What Are Strategic Roadmaps?
Strategic Service Roadmaps are the Office of Information Technology’s [OIT] way of informing the Indiana State University community about what we are working on, and what we expect to be working on in the coming months and years. In addition to informing the campus community, our roadmaps are used annually as we determine our budget for the fiscal year and when requesting funds for enhancing our services. This public information is a summary. If you are a current employee or student and would like to learn more about our roadmap activities, please contact the Indiana State University Office of Information Technology via email at: it-help@faroor.com.
Common Goals
Support for the University's strategic plan is paramount. The Office of Information Technology strives to link its efforts to the following goals defined in the University’s strategic plan: Advance our commitment to equity and inclusive excellence; expand student pathways and access to higher education and increase student success/completion; engage internal and external partners to deepen student learning; address community challenges and meet the needs of the State of Indiana and beyond; ensure institutional sustainability; and enhance institutional reputation and pride.
The Office of Information Technology’s mission is to supply the technology services and tools that Indiana State University stakeholders need to carry out the University’s mission and vision.
Our professionals work collaboratively with all constituencies to provide a technical foundation that enables achievement in teaching, learning, research, and community engagement within the State of Indiana and beyond.
The core values required of OIT staff are honesty, integrity, fairness, and respect for all people.
Purposes of the Strategic Service Roadmap
The Office of Information Technology’s strategic service roadmap and planning update is designed to serve three purposes: To link to the University’s strategic plan as it communicates the University’s strategic goals to its staff and client partners; to provide information for university client partners as they develop their plans and permits them to align with OIT’s strategic philosophy and technical direction; and to convey OIT strategies recognizing the challenges of supporting a large enterprise technology environment with limited staff and funding.
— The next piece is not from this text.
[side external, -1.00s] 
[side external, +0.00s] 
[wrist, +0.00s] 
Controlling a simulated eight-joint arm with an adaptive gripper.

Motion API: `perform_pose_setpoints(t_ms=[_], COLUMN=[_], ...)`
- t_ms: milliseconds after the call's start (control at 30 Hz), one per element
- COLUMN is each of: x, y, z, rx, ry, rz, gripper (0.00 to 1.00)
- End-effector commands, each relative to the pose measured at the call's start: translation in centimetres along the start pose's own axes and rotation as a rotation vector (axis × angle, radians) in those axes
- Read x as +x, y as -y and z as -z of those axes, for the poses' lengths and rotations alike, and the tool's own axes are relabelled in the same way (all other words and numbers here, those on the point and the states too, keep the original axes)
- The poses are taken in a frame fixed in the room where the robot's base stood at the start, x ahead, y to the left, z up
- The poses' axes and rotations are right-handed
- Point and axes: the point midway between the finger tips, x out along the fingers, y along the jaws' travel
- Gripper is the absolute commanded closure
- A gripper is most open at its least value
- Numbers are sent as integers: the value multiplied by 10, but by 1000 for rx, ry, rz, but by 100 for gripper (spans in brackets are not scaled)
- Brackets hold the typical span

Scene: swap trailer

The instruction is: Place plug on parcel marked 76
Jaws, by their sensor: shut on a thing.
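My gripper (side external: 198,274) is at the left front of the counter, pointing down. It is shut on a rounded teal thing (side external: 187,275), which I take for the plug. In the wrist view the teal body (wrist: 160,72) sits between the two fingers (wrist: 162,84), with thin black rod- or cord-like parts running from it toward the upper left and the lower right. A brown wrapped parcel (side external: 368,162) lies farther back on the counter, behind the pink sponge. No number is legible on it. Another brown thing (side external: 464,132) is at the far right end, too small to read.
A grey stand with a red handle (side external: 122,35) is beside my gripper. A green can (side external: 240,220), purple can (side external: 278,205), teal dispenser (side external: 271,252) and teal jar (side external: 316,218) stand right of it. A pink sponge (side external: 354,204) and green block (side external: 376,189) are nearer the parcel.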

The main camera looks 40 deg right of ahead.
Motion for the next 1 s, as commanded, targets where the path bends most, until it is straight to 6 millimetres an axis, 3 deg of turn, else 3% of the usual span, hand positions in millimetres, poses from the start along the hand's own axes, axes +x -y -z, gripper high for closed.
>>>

Key Elements of the Office of Information Technology Efforts
- Leverage - Digital tools to advance strategic direction, increase competitive advantage, and prepare for multiple scenarios.
- Enhance – Capabilities and update metrics to prove impact.
- Ensure - Responsive, professional tech support and reliable, secure systems.
- Partner – Optimize strategic outcomes, explore opportunities to increase enrollment, and personalize the student experience.
Desired End State
First and foremost, the future desired end state for information technology’s people, processes, and systems at Indiana State University should support institutional goals centered around faculty, student, and staff success that facilitate efficient processes that maximize university resources. Technology will always be driven by academic and business processes and the University's mission. The section below lists some aspirational goals OIT desires to complete within the next five years.
Desired Goals
- Digital transformation
- Five years from now, the University will have transformed elements of either academic or business processes. The OIT will have the technology in place and offices throughout campus will automate processes which will provide the impetus for shifts in institutional culture, workforce, and technology leading to enhanced education, improved student success, and streamlined administration.
- University-wide use of artificial intelligence tools/platforms
- When fully mature, identity and access management systems will facilitate seamless and secure access to all on-premises and cloud-based systems used by the University. This will be done with extraordinarily little human intervention by IT (Information Technology) systems staff because “person roles” will be identified by data gathered and managed by either Indiana State’s Human Resources or the Office of Registrar. This data, originating in an authoritative system such as Banner, will propagate to downstream systems with roles/entitlements already defined and least privileged and necessary access permitted. Lifecycle and governance will be predetermined and automated. Directories will be federated when necessary to accommodate access to peer systems and accomplished via single sign-on with multifactor authentication by default.
- Network access will be an integration of technologies and methodologies necessary for the Zero Trust model. Users and systems must be authenticated, authorized, and continuously validated for security configuration and posture before being granted or keeping access to networks, applications, and data.
- Data ecosystems will be modernized and, when applicable, data will be democratized enabling more data-driven decision-making.
- Staffing consistent with peer institutions that include some dedicated project management responsibilities up to one full-time equivalency. Indiana State’s OIT will reduce or eliminate technical debt so that technical expertise and responsibilities are more equitably distributed throughout the OIT.
- In five years, all paper forms are eliminated, within the bounds of regulatory compliance concerns, and process automation is a first-pass assumption.
- The OIT will have the support necessary to keep all systems current and maximize use for all our client partners, including adequate funding that will permit timely upgrades of applications and infrastructure.
- The OIT will reach level 3 of the ITSM maturity model – University-wide standards will provide guidance across all services.